Look through the records below and collect all lines that hold the string "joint".

[Robot task records]
§

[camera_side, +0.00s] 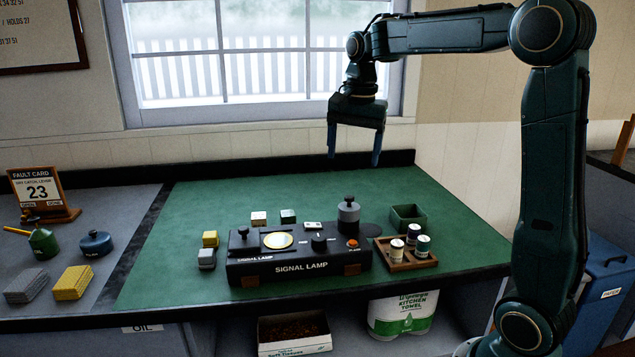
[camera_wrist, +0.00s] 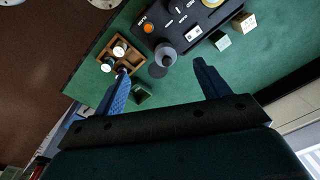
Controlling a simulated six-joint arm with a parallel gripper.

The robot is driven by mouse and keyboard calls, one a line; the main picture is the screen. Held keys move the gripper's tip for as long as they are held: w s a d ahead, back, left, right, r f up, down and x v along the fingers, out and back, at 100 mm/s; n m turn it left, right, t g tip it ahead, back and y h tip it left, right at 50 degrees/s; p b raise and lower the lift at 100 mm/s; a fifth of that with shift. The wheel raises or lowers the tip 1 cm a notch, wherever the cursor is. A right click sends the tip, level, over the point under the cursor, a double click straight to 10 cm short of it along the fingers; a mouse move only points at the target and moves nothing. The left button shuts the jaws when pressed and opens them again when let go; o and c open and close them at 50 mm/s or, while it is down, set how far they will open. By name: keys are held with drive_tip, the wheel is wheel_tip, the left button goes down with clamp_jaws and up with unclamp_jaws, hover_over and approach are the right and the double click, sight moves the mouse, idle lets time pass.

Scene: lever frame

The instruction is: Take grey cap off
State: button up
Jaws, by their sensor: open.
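The grey cap (camera_side: 348,213) is a squat cylinder with a black knob on top. It sits upright on the right end of the black signal lamp box (camera_side: 299,262). In the wrist view a grey round body (camera_wrist: 160,68), apparently the cap, shows beside the box (camera_wrist: 182,18), between my fingers. My gripper (camera_side: 354,157) is open and empty, pointing down, above the cap and apart from it. Its two blue fingers spread to either side in the wrist view (camera_wrist: 161,70). What lies under the cap is hidden.
A wooden tray (camera_side: 405,263) with three small cylinders stands right of the box. A green open bin (camera_side: 407,217) is behind it. Small blocks (camera_side: 210,239) lie left of and behind the box. The green mat (camera_side: 190,210) has free room at left. A window is behind.

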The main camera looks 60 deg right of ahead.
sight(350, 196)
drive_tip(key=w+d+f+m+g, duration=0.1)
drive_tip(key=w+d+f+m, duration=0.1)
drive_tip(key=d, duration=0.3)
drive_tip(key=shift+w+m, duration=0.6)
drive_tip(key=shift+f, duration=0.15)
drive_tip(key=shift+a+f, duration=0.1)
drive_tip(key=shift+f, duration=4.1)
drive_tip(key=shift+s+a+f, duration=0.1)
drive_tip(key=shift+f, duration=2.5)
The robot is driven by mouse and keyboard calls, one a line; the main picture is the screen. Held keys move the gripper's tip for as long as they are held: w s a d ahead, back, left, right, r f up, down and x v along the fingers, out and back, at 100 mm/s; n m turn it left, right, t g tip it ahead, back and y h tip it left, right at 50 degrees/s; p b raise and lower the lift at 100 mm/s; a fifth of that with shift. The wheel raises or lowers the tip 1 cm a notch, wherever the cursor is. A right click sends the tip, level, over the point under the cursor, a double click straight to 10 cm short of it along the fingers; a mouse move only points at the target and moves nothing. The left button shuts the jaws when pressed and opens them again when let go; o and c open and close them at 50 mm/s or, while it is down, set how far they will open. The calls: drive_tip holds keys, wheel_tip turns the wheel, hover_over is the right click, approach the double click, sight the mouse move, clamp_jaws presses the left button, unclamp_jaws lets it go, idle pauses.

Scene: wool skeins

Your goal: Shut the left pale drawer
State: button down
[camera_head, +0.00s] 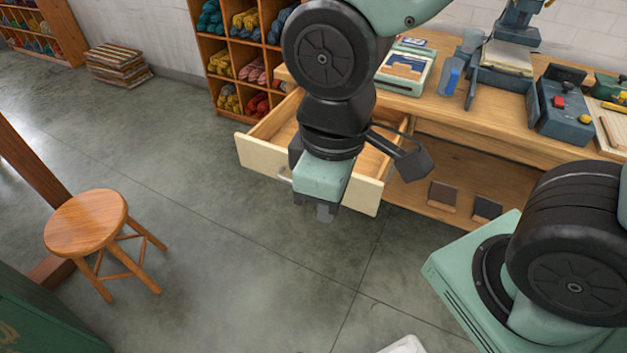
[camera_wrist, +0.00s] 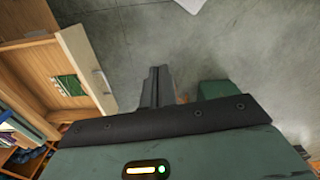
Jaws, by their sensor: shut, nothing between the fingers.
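The pale drawer (camera_head: 262,160) stands pulled out from the left part of the wooden workbench (camera_head: 440,115). Its pale front faces the open floor, and a light handle (camera_head: 285,178) shows on it, partly hidden by my arm. In the wrist view the drawer front (camera_wrist: 84,62) lies left of my fingers, with the drawer's wooden inside beyond it. My gripper (camera_head: 325,213) points down in front of the drawer front, on its outer side. The fingers (camera_wrist: 156,88) are shut and empty. A gap shows between them and the front in the wrist view.
A small green item (camera_wrist: 68,85) lies inside the drawer. A round wooden stool (camera_head: 86,220) stands on the floor at left. A shelf of wool skeins (camera_head: 245,60) is behind the drawer. The floor in front of the drawer is clear.

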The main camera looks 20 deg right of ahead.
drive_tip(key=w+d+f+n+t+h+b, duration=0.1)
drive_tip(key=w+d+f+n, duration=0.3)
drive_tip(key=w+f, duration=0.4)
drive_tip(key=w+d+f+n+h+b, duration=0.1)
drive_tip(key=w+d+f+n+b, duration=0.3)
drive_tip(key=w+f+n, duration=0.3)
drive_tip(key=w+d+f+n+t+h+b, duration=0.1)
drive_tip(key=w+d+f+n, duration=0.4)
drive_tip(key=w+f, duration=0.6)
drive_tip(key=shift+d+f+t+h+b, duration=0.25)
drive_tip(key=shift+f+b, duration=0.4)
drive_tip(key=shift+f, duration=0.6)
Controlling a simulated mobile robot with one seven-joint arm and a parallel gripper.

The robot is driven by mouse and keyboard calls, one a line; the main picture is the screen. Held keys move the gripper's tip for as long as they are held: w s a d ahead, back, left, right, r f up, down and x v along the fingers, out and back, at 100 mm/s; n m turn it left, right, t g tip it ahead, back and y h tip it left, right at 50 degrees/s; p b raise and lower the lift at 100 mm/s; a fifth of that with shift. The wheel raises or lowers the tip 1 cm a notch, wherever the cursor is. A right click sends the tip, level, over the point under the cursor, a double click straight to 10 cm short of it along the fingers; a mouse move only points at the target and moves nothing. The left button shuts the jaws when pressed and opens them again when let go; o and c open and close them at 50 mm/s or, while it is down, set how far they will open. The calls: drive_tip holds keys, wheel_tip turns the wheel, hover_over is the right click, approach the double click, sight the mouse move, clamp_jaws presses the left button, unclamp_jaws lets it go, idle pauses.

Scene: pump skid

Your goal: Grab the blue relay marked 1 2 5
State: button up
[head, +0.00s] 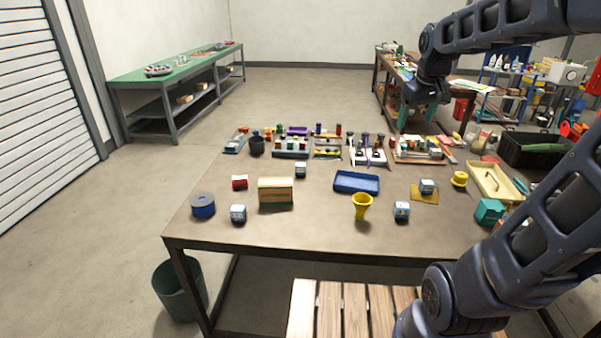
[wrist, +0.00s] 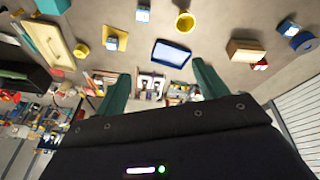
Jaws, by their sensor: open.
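Several small blue-and-white relay blocks stand on the brown table. One relay (head: 238,214) is at the front left, a second relay (head: 301,169) is behind the wooden box, a third relay (head: 401,211) is at the front right of the yellow funnel, and another relay (head: 427,186) is on a yellow card. The digits on them are too small to read, so I cannot tell which is marked 1 2 5. My gripper (head: 416,118) is open and empty, above the table's back right part. The wrist view shows its two green fingers apart (wrist: 162,85), with no relay between them.
A wooden box (head: 276,193), blue tape roll (head: 203,205), red block (head: 240,182), yellow funnel (head: 362,205) and blue tray (head: 356,182) stand among the relays. Parts racks (head: 291,148) crowd the back. A beige tray (head: 483,181) is at the right. The middle front is clear.

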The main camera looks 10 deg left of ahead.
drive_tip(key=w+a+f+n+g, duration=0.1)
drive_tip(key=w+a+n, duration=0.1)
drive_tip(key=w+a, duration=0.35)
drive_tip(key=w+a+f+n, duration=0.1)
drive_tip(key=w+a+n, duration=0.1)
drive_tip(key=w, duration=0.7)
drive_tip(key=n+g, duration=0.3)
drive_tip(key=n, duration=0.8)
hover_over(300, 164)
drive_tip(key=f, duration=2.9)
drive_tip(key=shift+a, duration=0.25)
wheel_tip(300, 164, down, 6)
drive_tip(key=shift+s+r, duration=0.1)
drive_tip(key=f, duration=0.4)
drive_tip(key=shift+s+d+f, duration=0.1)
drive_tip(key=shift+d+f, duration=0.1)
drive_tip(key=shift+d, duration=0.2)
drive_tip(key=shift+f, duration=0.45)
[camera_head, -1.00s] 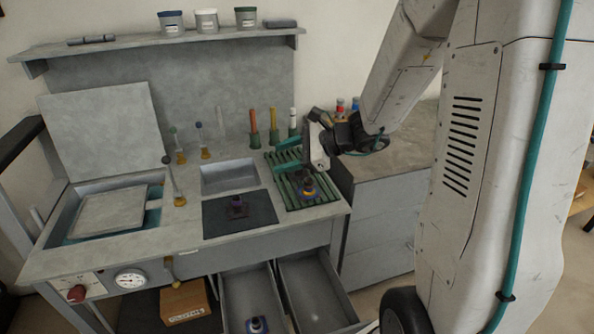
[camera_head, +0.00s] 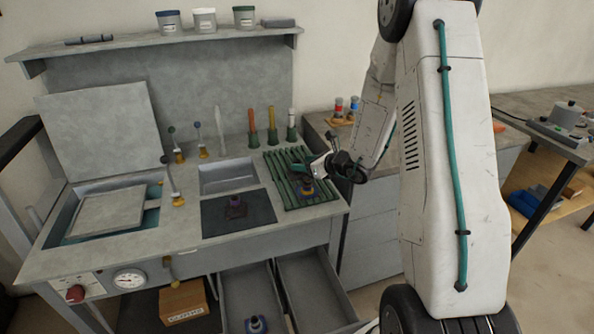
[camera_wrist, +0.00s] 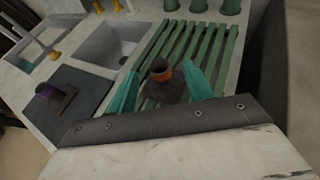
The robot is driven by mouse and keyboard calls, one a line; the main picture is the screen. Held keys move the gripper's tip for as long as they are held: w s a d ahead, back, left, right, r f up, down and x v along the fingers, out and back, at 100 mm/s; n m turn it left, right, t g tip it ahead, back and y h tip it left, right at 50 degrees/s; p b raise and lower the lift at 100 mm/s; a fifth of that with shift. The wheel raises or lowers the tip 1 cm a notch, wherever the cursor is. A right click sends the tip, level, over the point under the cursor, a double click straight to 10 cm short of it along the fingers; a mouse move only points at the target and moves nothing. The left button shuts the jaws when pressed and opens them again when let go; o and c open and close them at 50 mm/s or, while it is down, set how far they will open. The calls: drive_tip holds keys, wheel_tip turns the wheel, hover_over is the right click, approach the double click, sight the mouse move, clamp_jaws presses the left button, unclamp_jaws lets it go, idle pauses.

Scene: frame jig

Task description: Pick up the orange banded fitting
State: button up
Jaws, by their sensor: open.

§

● **Task solution**:
Controlling a simulated six-joint arm with a parallel gripper.
Controlling a simulated mobile robot with one seven-joint arm and a parallel gripper.

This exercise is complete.